Pulled-over driver sped off as police officer tried to remove keys
A policeman was dragged about 15 metres alongside a car that sped off from a checkpoint.
The disqualified driver at the wheel that day in May, 18-year-old Shannon Joseph Henry, went on to lead police on a chase around Hamilton.
Henry appeared before Judge Denise Clark in the Hamilton District Court on Monday having pleaded guilty to 13 charges, mostly for driving offences.
He was sentenced to eight months in jail, and is not allowed to drive for two years and three months, starting mid-January.
His most serious charges related to May 26, when he dragged a police officer with him as he sped away from a police checkpoint in Hamilton.
Officers worked out Henry had given false details, so he decided to take off.
"One of the officers dealing with you had his hand through the car window to try to remove the keys," Clark said.
"He was running alongside the car and [he was] dragged for 15 to 20 metres."
Police pursued Henry, who drove recklessly, speeding in busy residential areas.
The driving was enough to prompt more calls to police, but the pursuit had to be abandoned.
When police caught up with Henry, he said he'd done it because he didn't want his car impounded.

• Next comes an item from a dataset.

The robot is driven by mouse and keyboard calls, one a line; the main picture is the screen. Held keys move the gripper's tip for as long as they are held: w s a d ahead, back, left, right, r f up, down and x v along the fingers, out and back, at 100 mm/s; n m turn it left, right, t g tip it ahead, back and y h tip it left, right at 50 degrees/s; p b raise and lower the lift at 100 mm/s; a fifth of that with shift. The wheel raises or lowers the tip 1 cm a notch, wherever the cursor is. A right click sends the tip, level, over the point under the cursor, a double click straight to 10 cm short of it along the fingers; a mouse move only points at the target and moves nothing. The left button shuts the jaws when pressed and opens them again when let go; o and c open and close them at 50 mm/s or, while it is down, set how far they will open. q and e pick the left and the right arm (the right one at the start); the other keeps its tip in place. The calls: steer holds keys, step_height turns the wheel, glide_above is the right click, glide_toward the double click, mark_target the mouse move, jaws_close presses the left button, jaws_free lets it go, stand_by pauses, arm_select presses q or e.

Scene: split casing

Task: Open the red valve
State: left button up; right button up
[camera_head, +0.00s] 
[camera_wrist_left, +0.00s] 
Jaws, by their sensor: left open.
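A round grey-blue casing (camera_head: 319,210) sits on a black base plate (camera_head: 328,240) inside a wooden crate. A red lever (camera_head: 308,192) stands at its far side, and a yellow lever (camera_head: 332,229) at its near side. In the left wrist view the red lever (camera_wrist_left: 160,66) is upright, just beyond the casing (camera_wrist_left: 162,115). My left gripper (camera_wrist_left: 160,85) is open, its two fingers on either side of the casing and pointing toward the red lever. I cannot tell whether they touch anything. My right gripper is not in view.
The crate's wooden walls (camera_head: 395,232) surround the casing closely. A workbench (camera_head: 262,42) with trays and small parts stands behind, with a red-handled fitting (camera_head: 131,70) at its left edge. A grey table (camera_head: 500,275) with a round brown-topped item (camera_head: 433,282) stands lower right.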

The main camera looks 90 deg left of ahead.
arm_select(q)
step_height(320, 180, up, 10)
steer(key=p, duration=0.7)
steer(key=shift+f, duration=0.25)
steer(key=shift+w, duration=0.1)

"That series of events are the most serious... before the court today, but it didn't end there," Clark said.
There were also driving charges from April 8, and from July 25 - which included a petrol station drive-off.

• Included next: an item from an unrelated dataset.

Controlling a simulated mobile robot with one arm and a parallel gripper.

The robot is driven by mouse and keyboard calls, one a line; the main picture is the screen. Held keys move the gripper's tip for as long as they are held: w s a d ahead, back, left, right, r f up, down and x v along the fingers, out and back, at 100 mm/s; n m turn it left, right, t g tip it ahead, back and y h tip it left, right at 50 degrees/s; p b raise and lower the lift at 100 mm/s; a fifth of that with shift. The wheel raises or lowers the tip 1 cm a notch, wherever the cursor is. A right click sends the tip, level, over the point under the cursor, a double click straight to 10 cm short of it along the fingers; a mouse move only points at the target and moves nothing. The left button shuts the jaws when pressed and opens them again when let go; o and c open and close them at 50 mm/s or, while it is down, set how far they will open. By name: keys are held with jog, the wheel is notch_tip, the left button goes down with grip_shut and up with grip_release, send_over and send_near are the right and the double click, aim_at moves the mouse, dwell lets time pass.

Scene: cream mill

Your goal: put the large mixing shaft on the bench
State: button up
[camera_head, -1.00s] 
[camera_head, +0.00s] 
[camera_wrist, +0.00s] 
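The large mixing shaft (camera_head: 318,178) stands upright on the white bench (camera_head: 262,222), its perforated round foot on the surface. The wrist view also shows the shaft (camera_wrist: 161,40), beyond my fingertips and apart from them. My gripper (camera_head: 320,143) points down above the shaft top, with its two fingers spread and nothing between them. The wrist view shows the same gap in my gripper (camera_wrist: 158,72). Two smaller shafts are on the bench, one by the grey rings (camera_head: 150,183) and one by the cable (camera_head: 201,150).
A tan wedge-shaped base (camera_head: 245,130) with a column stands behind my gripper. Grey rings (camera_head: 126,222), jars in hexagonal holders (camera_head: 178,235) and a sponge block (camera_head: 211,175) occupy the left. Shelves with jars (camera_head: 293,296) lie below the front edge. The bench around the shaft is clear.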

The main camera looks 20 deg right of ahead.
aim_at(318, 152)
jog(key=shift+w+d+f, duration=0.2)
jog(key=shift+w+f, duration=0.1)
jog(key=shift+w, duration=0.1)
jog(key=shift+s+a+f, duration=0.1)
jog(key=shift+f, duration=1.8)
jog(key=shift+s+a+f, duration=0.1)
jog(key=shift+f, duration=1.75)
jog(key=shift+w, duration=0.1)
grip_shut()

The dangerous driving on May 26 was the incident with the most potential for public harm, defence counsel Glen Prentice said.
While a police officer was injured when Henry drove off, the injuries were understood to be bruising and the incident had been short, he said.

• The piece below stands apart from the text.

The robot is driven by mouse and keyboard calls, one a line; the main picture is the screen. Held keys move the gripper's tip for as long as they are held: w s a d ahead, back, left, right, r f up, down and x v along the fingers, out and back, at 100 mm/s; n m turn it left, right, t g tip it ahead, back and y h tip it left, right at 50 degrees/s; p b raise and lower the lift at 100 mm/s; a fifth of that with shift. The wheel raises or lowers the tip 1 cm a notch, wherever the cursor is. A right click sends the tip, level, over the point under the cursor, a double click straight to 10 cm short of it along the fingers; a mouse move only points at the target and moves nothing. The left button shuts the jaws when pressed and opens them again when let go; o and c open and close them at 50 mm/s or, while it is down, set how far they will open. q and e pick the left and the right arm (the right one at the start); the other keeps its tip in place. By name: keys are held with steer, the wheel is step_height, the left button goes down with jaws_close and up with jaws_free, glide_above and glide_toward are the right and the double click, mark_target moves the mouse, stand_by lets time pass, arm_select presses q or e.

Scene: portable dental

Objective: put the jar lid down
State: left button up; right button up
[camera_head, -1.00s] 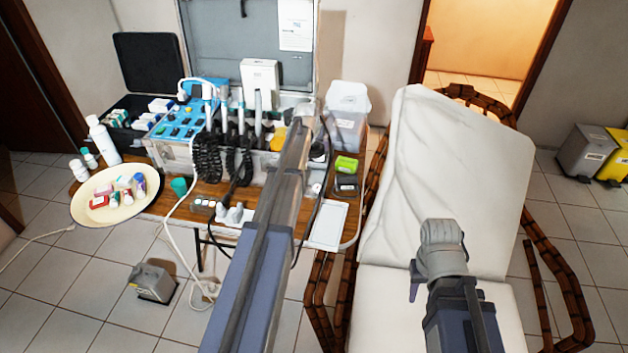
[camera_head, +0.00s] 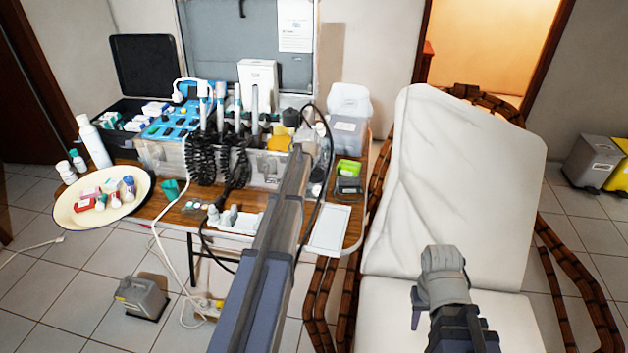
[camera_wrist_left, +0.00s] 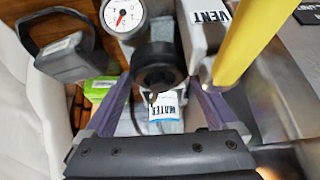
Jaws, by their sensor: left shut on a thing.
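In the left wrist view a dark round jar lid (camera_wrist_left: 158,66) sits between the purple fingers of my left gripper (camera_wrist_left: 160,82), which is shut on it. Just below the lid in that view is a white container labelled WATER (camera_wrist_left: 165,112); whether they touch cannot be told. In the head view my left arm reaches to the right part of the wooden table (camera_head: 180,215), and the lid is hidden there. My right arm's end (camera_head: 442,275) is over the white chair seat; its fingers are not clear.
In the wrist view a gauge (camera_wrist_left: 124,16), a VENT block (camera_wrist_left: 207,22), a yellow bar (camera_wrist_left: 248,38) and a grey handled box (camera_wrist_left: 70,58) crowd the lid. In the head view a plate of small items (camera_head: 72,217) is at left and a white tray (camera_head: 328,232) at the table's front right.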

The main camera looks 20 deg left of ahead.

He understood the officer had been running alongside the car as it gathered speed, and fell when Henry accelerated.
Henry had already spent three months in custody, on remand, Prentice said, and he knew he would face a longer sentence if he returned to court on similar offences.
Henry was young and essentially a first-time offender, Clark said, and he accepted that a prison sentence would be appropriate.
His driving behaviour showed a lack of maturity, she said, and she imposed conditions to apply following his release from prison.
"You made really, really poor decisions."
Driving off when the police officer had his arm through the window "had the potential to be a lot more serious than it was".
Clark took a starting point of 12 months for the prison sentence but reduced it to eight months given Henry's youth and guilty pleas.
When it came to disqualification from driving, she followed the police recommendation of a starting point of two years and a three-month uplift.
The charges Henry was sentenced on were: two counts of failing to stop for police, four of driving while disqualified, two of giving false details, reckless driving, driving dangerously causing injury, driving in a dangerous manner, theft, and breaching community work.